1

I am trying to ignore duplicate records in CTE but I am not able to do that, It seems like a SELECT statement inside CTE does not allow to use ROWNUM() variable numrows to condition in WHERE clause as it is showing Invalid column name 'numrows' error while trying to do so.

SQL Query:

DECLARE @BatchID uniqueidentifier = NEWID();
DECLARE @ClusterID SMALLINT = 1;
DECLARE @BatchSize integer = 20000;
DECLARE @myTableVariable TABLE(EventID BIGINT,HotelID int, BatchStatus varchar(50),BatchID uniqueidentifier);

WITH PendingExtResSvcEventsData_Batch
    AS(
        SELECT TOP (@BatchSize) t.EventID, t.HotelID, t.BatchStatus, t.BatchID, ROW_NUMBER() OVER (PARTITION BY t.EventID ORDER BY t.EventID) numrows 
        FROM ExtResSvcPendingMsg t WITH (NOLOCK) 
        WHERE t.ClusterID = @ClusterID AND numrows = 1 AND NOT EXISTS      -- not allowed to use WHERE numrows = 1 here showing *Invalid Column Name*
              (select 1 from ExtResSvcPendingMsg t2 where t2.BatchStatus = 'Batched' 
                   and t2.EventID = t.EventID and t2.HotelID = t.HotelID)       
    )
    UPDATE PendingExtResSvcEventsData_Batch 
       SET BatchStatus='Batched',  
           BatchID = @BatchID
    -- WHERE numrows = 1 (not allowed to use WHERE here because of OUTPUT Clause)
    OUTPUT INSERTED.* INTO @myTableVariable

    SELECT e.ExtResSvcEventID,e.HotelID,e.ID1,e.ID2,e.ExtResSvcEventType,e.HostID,e.StatusCode,e.ChannelID,e.RequestAtTime,e.ProcessTime,e.DateBegin,e.DateEnd,
        e.StatusMsg,em.MsgBodyOut,em.MsgBodyIn,e.ChannelResID 
    FROM  ExtResSvcEvent e WITH (NOLOCK) 
        INNER JOIN @myTableVariable t ON e.ExtResSvcEventID = t.EventID     
        INNER JOIN ExtResSvcEventXML em with (nolock) on t.EventID = em.ExtResSvcEventID            
    ORDER BY e.ExtResSvcEventID 

I have also tried to use numrows in final SELECT like INNER JOIN @myTableVariable t ON e.ExtResSvcEventID = t.EventID AND t.numrows = 1 but this gives me a error i.e. The column reference "inserted.numrows" is not allowed because it refers to a base table that is not being modified in this statement.

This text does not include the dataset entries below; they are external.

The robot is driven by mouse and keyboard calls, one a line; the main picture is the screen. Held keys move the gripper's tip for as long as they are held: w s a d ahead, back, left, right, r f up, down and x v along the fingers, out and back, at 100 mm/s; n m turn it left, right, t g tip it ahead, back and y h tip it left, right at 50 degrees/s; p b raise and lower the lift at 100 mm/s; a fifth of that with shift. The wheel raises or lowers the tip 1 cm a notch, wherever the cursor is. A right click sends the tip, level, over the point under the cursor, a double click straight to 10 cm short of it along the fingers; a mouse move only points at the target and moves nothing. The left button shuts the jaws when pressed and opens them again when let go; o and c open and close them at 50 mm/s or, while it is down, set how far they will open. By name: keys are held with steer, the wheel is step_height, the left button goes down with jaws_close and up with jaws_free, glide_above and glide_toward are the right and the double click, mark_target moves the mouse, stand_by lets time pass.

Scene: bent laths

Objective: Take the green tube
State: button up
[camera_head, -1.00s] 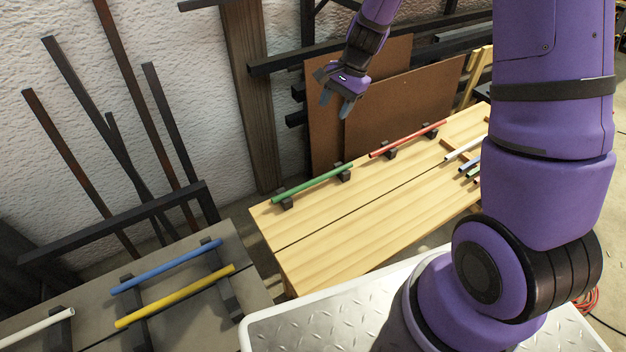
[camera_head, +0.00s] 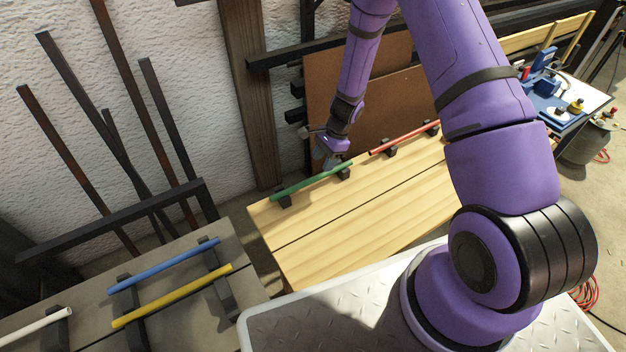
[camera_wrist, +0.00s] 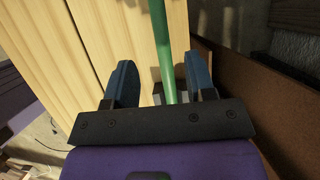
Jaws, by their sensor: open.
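The green tube (camera_head: 312,182) rests on two dark supports near the back edge of the wooden table, at its left end. My gripper (camera_head: 334,162) is over the tube's right end, close to the right-hand support. In the wrist view the green tube (camera_wrist: 163,50) runs down between the two blue fingers of my gripper (camera_wrist: 162,82). The fingers are apart, and the tube lies nearer the right finger. I cannot tell how far the fingertips reach below the tube.
A red tube (camera_head: 404,138) lies on supports to the right on the same wooden table (camera_head: 345,225). A brown board (camera_head: 385,95) stands close behind. A blue tube (camera_head: 165,266) and a yellow tube (camera_head: 172,296) lie on the grey table at left. The wooden table's front is clear.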

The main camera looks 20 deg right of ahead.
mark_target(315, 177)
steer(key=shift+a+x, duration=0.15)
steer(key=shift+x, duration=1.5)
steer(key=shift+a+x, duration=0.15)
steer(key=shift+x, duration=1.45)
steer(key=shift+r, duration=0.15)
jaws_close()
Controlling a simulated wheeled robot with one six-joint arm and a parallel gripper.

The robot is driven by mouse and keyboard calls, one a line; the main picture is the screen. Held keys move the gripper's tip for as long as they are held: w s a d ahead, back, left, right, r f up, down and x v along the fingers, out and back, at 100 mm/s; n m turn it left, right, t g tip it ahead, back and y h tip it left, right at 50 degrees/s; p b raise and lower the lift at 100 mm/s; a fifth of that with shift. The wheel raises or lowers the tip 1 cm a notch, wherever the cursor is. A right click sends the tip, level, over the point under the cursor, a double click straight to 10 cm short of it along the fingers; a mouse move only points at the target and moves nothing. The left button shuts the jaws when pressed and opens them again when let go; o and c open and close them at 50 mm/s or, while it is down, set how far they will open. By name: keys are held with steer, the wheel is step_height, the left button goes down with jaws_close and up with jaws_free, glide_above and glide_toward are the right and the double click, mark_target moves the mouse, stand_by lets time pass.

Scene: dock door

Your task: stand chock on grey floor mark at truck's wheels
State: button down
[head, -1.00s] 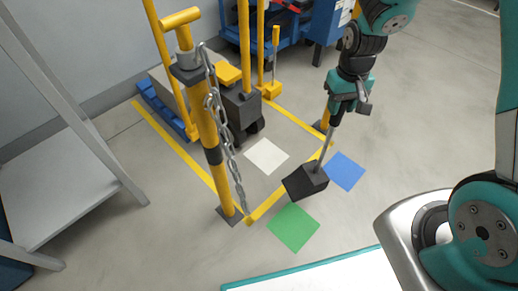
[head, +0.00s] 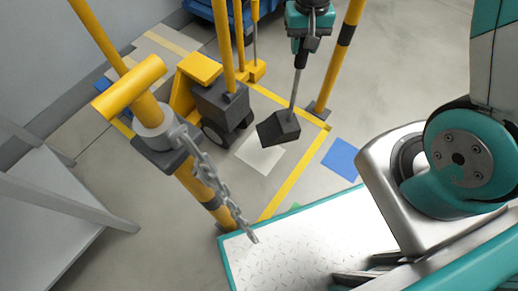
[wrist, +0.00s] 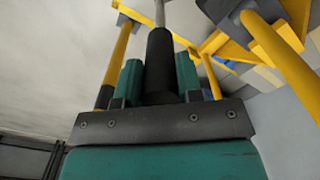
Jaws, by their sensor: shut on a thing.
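The chock is a dark wedge block (head: 279,129) on a thin grey rod with a black grip. My gripper (head: 301,48) is shut on the black grip above the block; the wrist view shows the grip (wrist: 160,65) between both fingers. The block hangs upright and overlaps the upper right part of the pale grey floor mark (head: 258,157); I cannot tell whether it touches the floor. The yellow truck (head: 200,68) with a dark body (head: 221,100) stands just left of the block. One dark wheel (head: 214,134) shows near the mark.
A yellow post (head: 208,196) with a hanging chain (head: 215,178) stands at front left; another post (head: 338,60) stands right of the chock. A blue mark (head: 341,158) and a mostly hidden green mark (head: 295,206) lie outside the yellow floor line (head: 293,180). A grey shelf (head: 65,220) is left.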

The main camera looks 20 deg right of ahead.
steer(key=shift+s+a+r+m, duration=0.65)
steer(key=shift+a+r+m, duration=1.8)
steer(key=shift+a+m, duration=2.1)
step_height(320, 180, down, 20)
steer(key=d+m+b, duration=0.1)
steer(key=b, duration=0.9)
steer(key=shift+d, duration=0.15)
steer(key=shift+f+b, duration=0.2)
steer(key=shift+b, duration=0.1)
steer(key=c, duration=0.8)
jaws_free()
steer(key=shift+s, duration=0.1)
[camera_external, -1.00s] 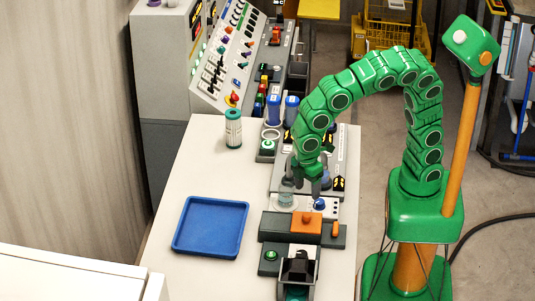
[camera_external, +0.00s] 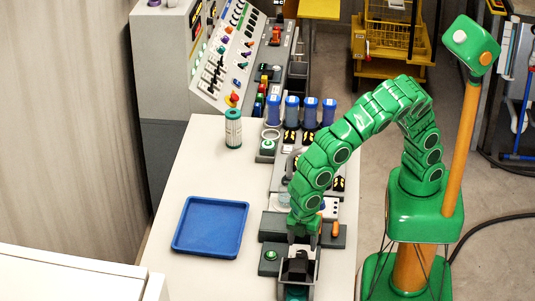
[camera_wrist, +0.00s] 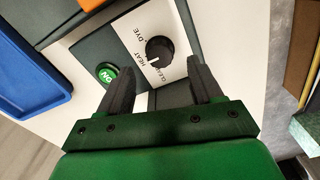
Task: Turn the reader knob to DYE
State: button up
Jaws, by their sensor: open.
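The reader knob (camera_wrist: 160,50) is round and black on a white plate in the wrist view. Labels including HEAT and DYE stand at its left side; I cannot tell surely which one its pointer faces. My gripper (camera_wrist: 162,67) is open, with one dark finger on each side below the knob and nothing between them. I cannot tell from this view whether the fingertips reach the knob's height. In the external view my gripper (camera_external: 304,233) points down over the front part of the bench devices, and the knob cannot be made out there.
A green ON button (camera_wrist: 107,75) sits left of the knob. A blue tray (camera_external: 210,228) lies on the bench left of the devices. An orange lever (camera_external: 335,229) is right of my gripper, and a dark open box (camera_external: 297,268) is in front of it.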

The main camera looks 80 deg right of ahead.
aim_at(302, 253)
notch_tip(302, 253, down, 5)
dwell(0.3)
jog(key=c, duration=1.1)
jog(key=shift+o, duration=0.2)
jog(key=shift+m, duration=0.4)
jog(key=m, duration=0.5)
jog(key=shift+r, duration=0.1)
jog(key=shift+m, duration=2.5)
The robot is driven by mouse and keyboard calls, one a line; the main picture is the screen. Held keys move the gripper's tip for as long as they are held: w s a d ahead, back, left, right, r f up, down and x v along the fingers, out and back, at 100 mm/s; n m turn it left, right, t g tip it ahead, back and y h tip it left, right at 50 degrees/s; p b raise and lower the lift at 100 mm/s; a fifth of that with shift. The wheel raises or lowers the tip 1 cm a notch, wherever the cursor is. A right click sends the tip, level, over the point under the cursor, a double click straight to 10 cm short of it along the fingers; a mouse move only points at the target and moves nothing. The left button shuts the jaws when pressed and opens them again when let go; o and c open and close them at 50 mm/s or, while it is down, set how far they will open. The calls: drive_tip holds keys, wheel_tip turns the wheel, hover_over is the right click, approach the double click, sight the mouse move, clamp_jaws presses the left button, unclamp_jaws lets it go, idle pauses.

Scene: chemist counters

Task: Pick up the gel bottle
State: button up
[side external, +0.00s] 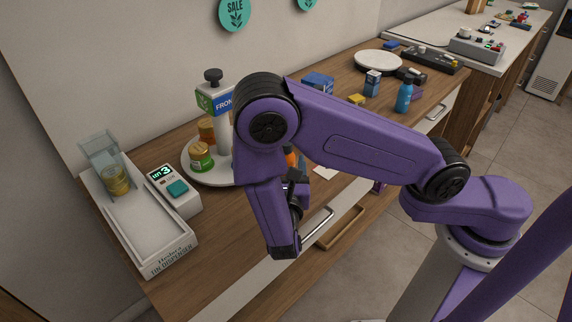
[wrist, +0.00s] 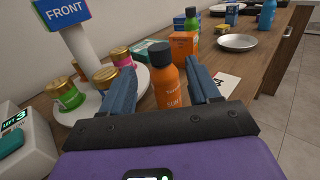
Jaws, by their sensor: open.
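My gripper (wrist: 160,66) is open; its two blue fingers stand apart in the wrist view. An orange bottle with a dark cap (wrist: 168,83) shows between and beyond the fingers, its label partly readable as "SUN". A green bottle with a dark cap (wrist: 192,26) stands farther back. A blue bottle (wrist: 266,15) stands at the far right; it also shows in the side view (side external: 404,98). No label reading gel is legible, so I cannot tell which is the gel bottle. In the side view my arm hides most of the orange bottle (side external: 290,157).
A white round tray (wrist: 78,113) with several gold-lidded jars and a "FRONT" sign post (wrist: 88,50) stands left of the orange bottle. An orange box (wrist: 184,46) stands behind it. A metal dish (wrist: 237,43) and a card (wrist: 226,84) lie right. A tin dispenser (side external: 140,215) stands left.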

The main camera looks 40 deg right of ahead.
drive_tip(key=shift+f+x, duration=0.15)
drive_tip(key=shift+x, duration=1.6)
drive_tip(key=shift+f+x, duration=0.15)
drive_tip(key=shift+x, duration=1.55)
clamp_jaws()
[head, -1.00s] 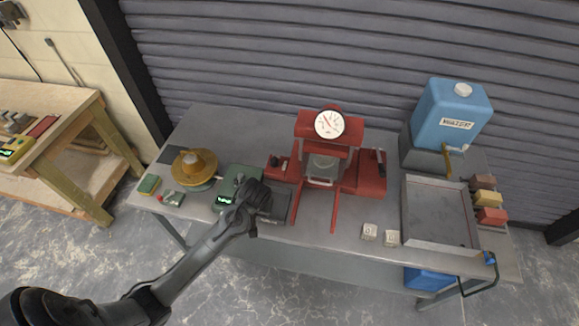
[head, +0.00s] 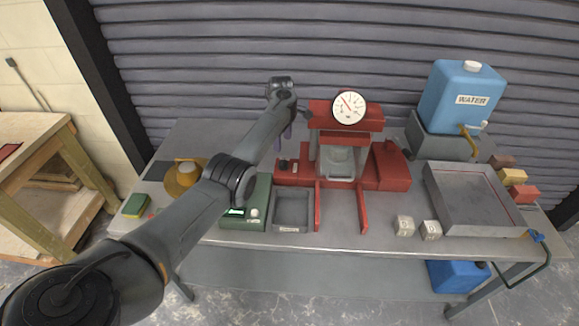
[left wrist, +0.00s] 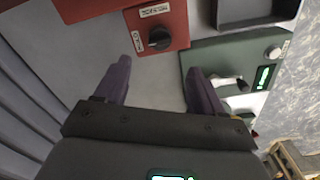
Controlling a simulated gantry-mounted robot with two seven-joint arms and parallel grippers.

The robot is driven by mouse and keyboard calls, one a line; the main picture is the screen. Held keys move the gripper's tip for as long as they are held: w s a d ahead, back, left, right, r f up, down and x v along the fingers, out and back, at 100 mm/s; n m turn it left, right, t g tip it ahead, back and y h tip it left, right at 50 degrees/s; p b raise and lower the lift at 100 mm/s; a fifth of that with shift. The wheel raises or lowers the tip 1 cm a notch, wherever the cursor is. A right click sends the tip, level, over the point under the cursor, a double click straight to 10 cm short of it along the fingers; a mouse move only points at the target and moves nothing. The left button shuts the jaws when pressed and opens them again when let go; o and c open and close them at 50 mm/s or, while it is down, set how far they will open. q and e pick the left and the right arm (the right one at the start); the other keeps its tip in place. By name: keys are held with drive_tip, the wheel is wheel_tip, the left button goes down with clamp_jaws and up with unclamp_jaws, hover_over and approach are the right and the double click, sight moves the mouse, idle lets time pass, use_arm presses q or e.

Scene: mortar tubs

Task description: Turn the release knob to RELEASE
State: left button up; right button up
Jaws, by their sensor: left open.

How do I ignore the duplicate records while using SELECT in CTE?

Rahul Hendawe
  • 902
  • 1
  • 14
  • 39
  • use `distinct`? – Zohar Peled Mar 15 '18 at 15:16
  • yes DISTINCT .. – Sas Mar 15 '18 at 15:17
  • I believe a `DISTINCT` should do :-) – Jim Jones Mar 15 '18 at 15:19
  • Yes, I am currently using distinct in final SELECT but it causing performance impact on query and therefore I am trying to select the distinct records in CTE select itself. – Rahul Hendawe Mar 15 '18 at 15:19
  • Use distinct in the CTE? – Twelfth Mar 15 '18 at 15:24
  • @Twelfth: DISTINCT not allowed in CTE. – Rahul Hendawe Mar 15 '18 at 15:25
  • Well the error is because you can't use the alias. SELECT is execute after WHERE. So WHERE doesnt know the alias https://stackoverflow.com/questions/4596467/order-of-execution-of-the-sql-query – Juan Carlos Oropeza Mar 15 '18 at 15:27
  • @JuanCarlosOropeza - What Should I use instead of alias? – Rahul Hendawe Mar 15 '18 at 15:30
  • you either create a cte with the alias and the use another query over the cte or duplicate the source of the alias on the where condition. – Juan Carlos Oropeza Mar 15 '18 at 15:39
  • btw if you want help with the duplicate issue. Post sample data and expected output. I particularly won't spend much time trying to guess what your code does. – Juan Carlos Oropeza Mar 15 '18 at 15:44
  • Show us db schema, sample data, current and expected output. Please read [**How-to-Ask**](http://stackoverflow.com/help/how-to-ask) And here is a great place to [**START**](http://spaghettidba.com/2015/04/24/how-to-post-a-t-sql-question-on-a-public-forum/) to learn how improve your question quality and get better answers. [**How to create a Minimal, Complete, and Verifiable example**](http://stackoverflow.com/help/mcve) Try create a sample in http://rextester.com – Juan Carlos Oropeza Mar 15 '18 at 15:45
  • Distinct is allowed in cte, just not allowed in the recursive part of a recursive cte.... – Zohar Peled Mar 15 '18 at 15:51
  • @ZoharPeled: Yes right, Its also not allowed when we use Update over CTE and OUTPUT... `Cannot update the view or function 'PendingExtResSvcEventsData_Batch' because it contains aggregates, or a DISTINCT or GROUP BY clause, or PIVOT or UNPIVOT operator.` – Rahul Hendawe Mar 15 '18 at 15:55
  • Well, now that we wasted all this time on y, please show us x. [edit] your question to include sample data as DDL+DML and desired results. Further reading: [What is the XYProblem?](https://meta.stackexchange.com/questions/66377/what-is-the-xy-problem) – Zohar Peled Mar 15 '18 at 15:59
  • You can use `numrows=1`, you just have to create a second CTE that looks like this: `SELECT * FROM PendingExtResSvcEventsData_Batch WHERE numrows=1` then have your update statement refer to the new CTE. (which is basically what @JaunCarlosOropeza said). – Alan Burstein Mar 15 '18 at 16:13

1 Answers1

1

You can't refer to the numrows column in the WHERE clause of the CTE because that column is not calculated at this point in the plan execution. You need to add a second CTE with a select statement where you can refer to the numrows column:

WITH Base AS (
    SELECT TOP (@BatchSize) t.EventID, t.HotelID, t.BatchStatus, t.BatchID, ROW_NUMBER() OVER (PARTITION BY t.EventID ORDER BY t.EventID) numrows 
    FROM ExtResSvcPendingMsg t WITH (NOLOCK) 
    WHERE t.ClusterID = @ClusterID 
            AND NOT EXISTS  (select 1 from ExtResSvcPendingMsg t2 where t2.BatchStatus = 'Batched' and t2.EventID = t.EventID and t2.HotelID = t.HotelID)      
), PendingExtResSvcEventsData_Batch AS (
    SELECT  EventID,
            HotelID,
            BatchStatus,
            BatchID
    WHERE   numrows = 1
)
UPDATE...

I can't vouch for the update statement working as you expect it but the PendingExtResSvcEventsData_Batch should now have one row per EventID.